Given the right circumstances, the door remains open for a taxpayer to successfully take the position and perhaps win an argument based on the subjective debt/equity test that convertible debt is “stock” for Section 1202 purposes. Taxpayers taking that position would also argue that Section 1202(f) applies to the conversion of the debt to common stock in connection with a liquidity event. Under Section 1202(f), the stock acquired upon conversion of QSBS (i.e., in this case, the convertible debt) is treated as QSBS and the holding period of the convertible debt (i.e., here treated as QSBS) tacks onto the holding period of the common stock.
Some advice regarding the use of convertible debt when chasing the Section 1202 gain exclusion prize. Taxpayers shouldn’t lose sight of the fact that there isn’t any guarantee that the IRS, applying its vision of the subjective debt versus equity tests, will agree that convertible debt should be treated as stock, in particular where the issue under consideration is whether the convertible notes were “stock” for Section 1202 purposes. A taxpayer making that argument will certainly be starting from a poor gate position since both the issuer and the taxpayer agreed to name the interest debt rather than stock, which might invite IRS scrutiny and a close look at whether the parties satisfied all of Section 1202’s eligibility requirements. On the other hand, it isn’t difficult to reach the conclusion that many convertible debt interests issued by start-ups with little or no current means to repay the debt clearly exhibit more equity-like than debt-like features.
The best advice is that if qualifying for the Section 1202 gain exclusion is a planning priority, the parties should avoid the debt label and call the interest stock. The reality is that a preferred stock interest can be crafted with many of a SAFE’s features. The one missing feature would most likely be the priority of the debt instrument over equity in connection with a corporate liquidation or bankruptcy.
In spite of the potential for extraordinary tax savings, many experienced tax advisors are not familiar with Section 1202 and Section 1045 planning. Venture capitalists, founders and investors who want to learn more about Section 1202 and Section 1045 planning opportunities are directed to several articles on the Frost Brown Todd website:
- Section 1202 Qualification Checklist and Planning Pointers
- A Roadmap for Obtaining (and not Losing) the Benefits of Section 1202 Stock
- Maximizing the Section 1202 Gain Exclusion Amount
- Advanced Section 1045 Planning
- Recapitalizations Involving Qualified Small Business Stock
- Section 1202 and S Corporations
- The 21% Corporate Rate Breathes New Life into IRC § 1202
For another article addressing SAFEs, see Frost Brown Todd attorney Bill Strench‘s article: When SAFEs Fail.
Contact Scott Dolson, Nelson Rodes or Chris Tassone if you want to discuss any Section 1202 or Section 1045 issues by telephone or video conference.
 See United States v. Title Guarantee & Trust Co., 133 F.2d 993 (6th Cir. 1943).
 The issuing corporation would be shielded from tax by Section 1032, which provides that a corporation is not taxed on the receipt of money or other property in exchange for stock of such corporation.

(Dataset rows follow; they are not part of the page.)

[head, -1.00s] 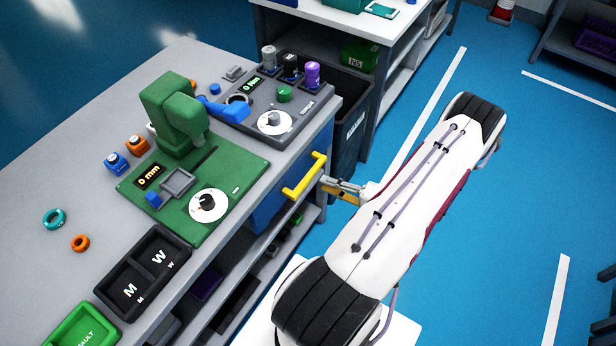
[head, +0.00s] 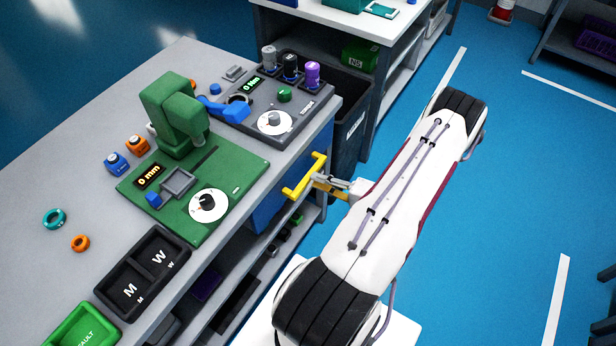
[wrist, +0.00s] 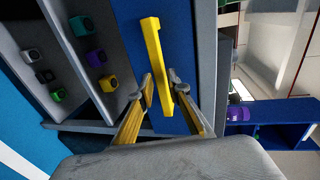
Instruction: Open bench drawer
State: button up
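The bench drawer has a blue front (head: 266,208) under the grey bench top, and it looks shut. Its yellow bar handle (head: 304,176) sticks out toward my arm. In the wrist view the handle (wrist: 156,70) runs up and down on the blue drawer front (wrist: 181,50). My gripper (head: 320,181) is at the handle in the head view. In the wrist view my gripper (wrist: 163,88) is open, with one yellow-padded finger on each side of the handle's lower part. I cannot tell whether either finger touches it.
The bench top (head: 60,150) carries a green measuring device (head: 175,115), a grey torque device (head: 280,110) and a black tray (head: 142,273). Open shelves lie below the drawer. A dark bin (head: 348,105) stands beyond it. The blue floor (head: 530,170) at right is clear.

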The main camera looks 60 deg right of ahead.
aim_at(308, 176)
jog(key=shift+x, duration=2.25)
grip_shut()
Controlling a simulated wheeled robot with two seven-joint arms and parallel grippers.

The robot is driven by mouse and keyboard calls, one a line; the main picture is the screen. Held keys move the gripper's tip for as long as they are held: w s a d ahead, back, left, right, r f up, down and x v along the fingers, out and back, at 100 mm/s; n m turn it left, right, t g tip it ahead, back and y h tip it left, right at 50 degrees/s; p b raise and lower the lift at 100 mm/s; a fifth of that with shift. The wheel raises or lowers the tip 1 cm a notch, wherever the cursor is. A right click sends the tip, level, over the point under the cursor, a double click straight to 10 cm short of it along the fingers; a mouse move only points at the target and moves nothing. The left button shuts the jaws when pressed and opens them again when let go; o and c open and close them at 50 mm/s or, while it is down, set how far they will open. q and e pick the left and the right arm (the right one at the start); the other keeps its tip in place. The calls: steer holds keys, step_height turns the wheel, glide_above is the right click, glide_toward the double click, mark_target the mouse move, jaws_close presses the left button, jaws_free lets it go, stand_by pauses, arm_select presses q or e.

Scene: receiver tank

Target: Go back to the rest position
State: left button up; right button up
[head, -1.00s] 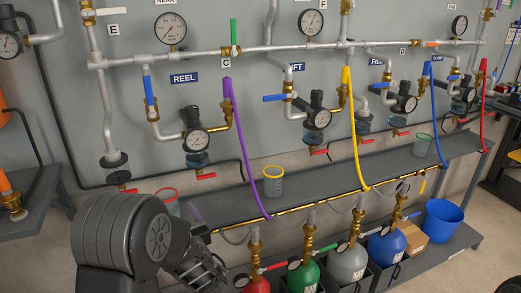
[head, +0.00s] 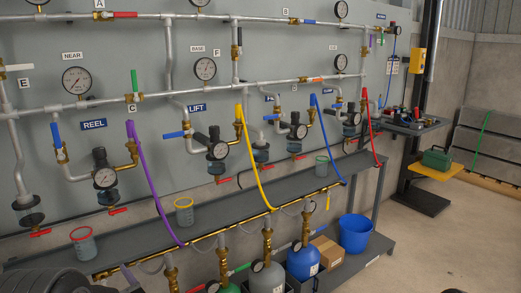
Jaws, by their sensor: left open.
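My left arm (head: 38,283) shows as dark rounded links cut off by the bottom left corner of the head view. Only a dark edge of my left gripper (head: 95,286) shows beside it, low in front of the shelf, with nothing seen in it. Its fingertips are mostly below the frame. My right gripper is not in view.
A grey pipe panel (head: 290,60) carries gauges, valves and coloured hoses. A long shelf (head: 225,205) holds several cups. Gas cylinders (head: 303,262), a cardboard box (head: 327,252) and a blue bucket (head: 355,233) stand below. The floor (head: 450,230) at the right is clear.

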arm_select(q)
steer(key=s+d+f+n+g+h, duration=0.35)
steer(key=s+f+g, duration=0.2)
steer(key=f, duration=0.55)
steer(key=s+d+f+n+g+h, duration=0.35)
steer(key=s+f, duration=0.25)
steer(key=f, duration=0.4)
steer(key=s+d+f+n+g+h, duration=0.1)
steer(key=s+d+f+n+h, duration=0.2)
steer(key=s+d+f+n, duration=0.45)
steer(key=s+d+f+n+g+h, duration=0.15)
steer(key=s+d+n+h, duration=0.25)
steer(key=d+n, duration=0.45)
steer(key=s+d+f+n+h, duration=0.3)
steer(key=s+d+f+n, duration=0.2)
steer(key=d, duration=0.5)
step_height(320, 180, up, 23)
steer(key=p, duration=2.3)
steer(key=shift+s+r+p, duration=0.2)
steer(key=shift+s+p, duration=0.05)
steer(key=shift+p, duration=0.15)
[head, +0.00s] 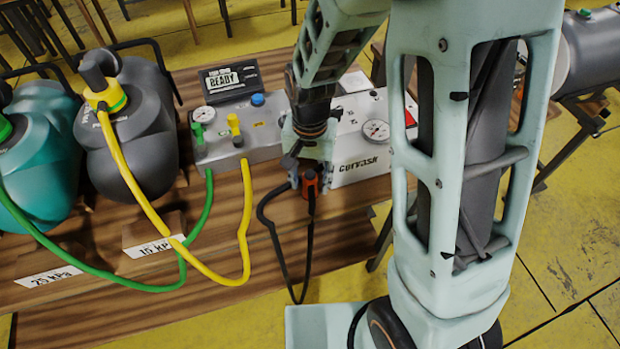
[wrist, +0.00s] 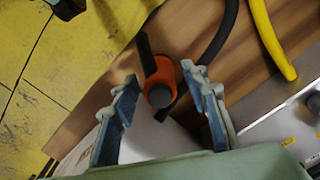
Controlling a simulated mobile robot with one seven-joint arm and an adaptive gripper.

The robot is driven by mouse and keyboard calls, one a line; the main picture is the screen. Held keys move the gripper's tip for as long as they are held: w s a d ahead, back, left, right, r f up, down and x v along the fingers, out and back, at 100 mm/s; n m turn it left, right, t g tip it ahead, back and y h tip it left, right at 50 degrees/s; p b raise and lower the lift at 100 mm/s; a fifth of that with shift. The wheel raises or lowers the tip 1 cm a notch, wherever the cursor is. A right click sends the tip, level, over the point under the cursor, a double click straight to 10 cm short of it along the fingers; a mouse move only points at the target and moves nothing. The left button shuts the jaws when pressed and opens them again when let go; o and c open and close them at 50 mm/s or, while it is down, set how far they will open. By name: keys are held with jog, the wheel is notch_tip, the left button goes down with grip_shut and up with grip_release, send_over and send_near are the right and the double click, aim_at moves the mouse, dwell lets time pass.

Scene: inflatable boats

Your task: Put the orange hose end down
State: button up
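The orange hose end (head: 311,186) is below my gripper (head: 308,168), in front of the white machine. In the wrist view, the orange hose end (wrist: 160,82) has a grey round cap facing the camera and a black part sticking out beyond it. My gripper (wrist: 163,78) is open, with its fingers on either side of the orange hose end. A narrow gap shows at the left finger; contact at the right finger is unclear. A black hose (head: 273,228) loops from the orange end toward the table's front. What supports the orange end underneath is hidden.
The wooden table (head: 215,268) carries a grey pump box (head: 238,150) with a yellow hose (head: 138,180) and a green hose (head: 208,212). A dark container (head: 140,140) and a teal container (head: 45,150) stand left. The white machine (head: 352,172) is close behind my gripper.

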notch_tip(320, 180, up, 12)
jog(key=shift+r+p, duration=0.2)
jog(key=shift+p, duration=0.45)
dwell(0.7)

 Gilbert v. Commissioner, 248 F.2d 402 (2nd Cir. 1957). See also Section 385(b)(1) which refers to “a written unconditional promise to pay on demand or on a specified date a sum certain in money in return for an adequate consideration in money or money’s worth, and to pay a fixed rate of interest.”
 Section 385, which addresses the treatment of interests in corporations as stock or indebtedness, refers in Section 385(a) to the determination of whether an interest in a corporation is to be treated “for purposes of this title” as stock or debt. Title 26 of the Internal Revenue Code includes Section 1202.
 In Notice 94-47, the IRS noted that intended to scrutinize certain instruments to determine whether their purported status as debt for federal income tax purposes is appropriate. The IRS prefaced its eight factors by noting that: “The characterization of an instrument for federal income tax purposes depends on the terms of the instrument and all surrounding facts and circumstances.” The IRS further noted that, “[n]o particular factor is conclusive in making the determination of whether an instrument constitutes debt or equity. The weight given to any factor depends upon all the facts and circumstances and the overall effect of an instrument’s debt and equity features must be taken into account.” The eight factors the IRS considered important in a review of whether a corporate interest was debt or equity for federal income tax purposes are as follows:
- Whether there is an unconditional promise on the part of the issuer to pay a sum certain on demand or at a fixed maturity date that is in the reasonably foreseeable future
- Whether holders of the instruments possess the right to enforce the payment of principal and interest;
- Whether the rights of the holders of the instruments are subordinate to the rights of general creditors;
- Whether the instruments give the holders the right to participate in the management of the issuer;
- Whether the issuer is thinly capitalized;
- Whether there is identity between the holders of the instruments and stockholders of the issuer;
- The label placed on the instruments by the parties;
- Whether the instruments are intended to be treated as debt or equity for non-tax purposes.
Also note that in Revenue Ruling 83-98, the IRS found that the parties structured a corporate interest as “convertible notes” in order to receive the tax benefits of having the note categorized as debt in spite of the fact that it was, in reality, an equity investment. Critical to the IRS’ determination was the fact that there was a high probability was the notes would be converted into stock, and that the notes did not represent a promise to pay a sum certain.